Some of the more drastic incursions on civil liberties resulting from these Patriot Act provisions:

  • It is a crime for anyone in this country to contribute money or other material support to the activities of a group on the State Department's terrorist watch list. Organizations are so designated on the basis of secret evidence, and their inclusion on the list cannot be challenged in court. Members of any such targeted organization can be deported even if they have not been involved in any illegal activities. The government freely admits that some of the groups it will designate are broad-based organizations engaged in lawful social, political, and humanitarian activities as well as violent activities.

  • The FBI can monitor and tape conversations and meetings between an attorney and a client who is in federal custody, whether the client has been convicted, charged, or merely detained as a material witness. New York City attorney Lynne Stewart (the court-appointed representative of Sheik Abdel Rahman, who was convicted in the 1993 World Trade Center bombing) has been indicted for aiding and abetting terrorism based on conversations with her client. Her trial is set for January 2004, and the prosecution is clearly intended as a warning: Attorneys representing people charged with terrorism-related crimes will be watched as closely as the defendants.

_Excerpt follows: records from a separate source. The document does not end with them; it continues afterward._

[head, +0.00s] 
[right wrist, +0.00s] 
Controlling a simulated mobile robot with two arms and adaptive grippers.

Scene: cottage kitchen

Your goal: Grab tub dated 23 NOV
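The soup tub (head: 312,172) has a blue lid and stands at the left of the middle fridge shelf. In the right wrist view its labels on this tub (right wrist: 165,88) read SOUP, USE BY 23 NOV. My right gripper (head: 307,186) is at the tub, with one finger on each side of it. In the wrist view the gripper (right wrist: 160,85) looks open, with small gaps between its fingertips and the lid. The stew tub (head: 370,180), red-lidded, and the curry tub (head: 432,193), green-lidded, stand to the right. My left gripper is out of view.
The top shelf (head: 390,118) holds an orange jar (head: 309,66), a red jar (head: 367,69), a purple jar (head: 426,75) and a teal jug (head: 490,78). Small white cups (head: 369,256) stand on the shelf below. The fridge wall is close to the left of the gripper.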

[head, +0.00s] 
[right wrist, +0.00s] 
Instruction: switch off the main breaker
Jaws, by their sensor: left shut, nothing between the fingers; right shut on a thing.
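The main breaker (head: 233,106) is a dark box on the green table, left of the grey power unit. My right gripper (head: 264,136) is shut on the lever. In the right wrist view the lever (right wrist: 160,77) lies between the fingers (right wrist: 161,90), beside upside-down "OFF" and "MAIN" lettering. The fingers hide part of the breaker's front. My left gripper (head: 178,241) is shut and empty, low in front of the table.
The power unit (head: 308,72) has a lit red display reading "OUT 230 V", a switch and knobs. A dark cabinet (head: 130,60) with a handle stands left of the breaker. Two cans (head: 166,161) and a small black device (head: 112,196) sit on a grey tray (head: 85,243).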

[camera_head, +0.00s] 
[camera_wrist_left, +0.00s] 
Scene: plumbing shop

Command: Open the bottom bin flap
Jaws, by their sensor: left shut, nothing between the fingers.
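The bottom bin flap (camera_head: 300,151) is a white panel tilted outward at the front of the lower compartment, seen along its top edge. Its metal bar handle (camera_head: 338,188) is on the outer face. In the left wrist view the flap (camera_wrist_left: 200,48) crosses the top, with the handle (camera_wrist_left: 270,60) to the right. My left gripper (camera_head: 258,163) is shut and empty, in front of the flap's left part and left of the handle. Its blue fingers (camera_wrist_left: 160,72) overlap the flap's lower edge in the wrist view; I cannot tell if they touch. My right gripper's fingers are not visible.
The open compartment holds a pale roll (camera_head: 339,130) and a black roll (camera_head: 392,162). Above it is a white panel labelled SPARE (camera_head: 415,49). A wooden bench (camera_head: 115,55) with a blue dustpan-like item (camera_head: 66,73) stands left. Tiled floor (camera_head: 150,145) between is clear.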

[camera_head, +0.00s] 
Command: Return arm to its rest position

  • Americans captured on foreign soil and thought to have been involved in terrorist activities abroad may be held indefinitely in a military prison and denied access to lawyers or family members. No federal court can review the reason for the detention. Such is the plight of Yaser Hamdi, detained in a Navy brig in Norfolk, Virginia, whose family and attorney made valiant efforts to gain access to him. The Fourth Circuit Court of Appeals overturned a federal trial judge's order that Hamdi be allowed to meet with the federal public defender.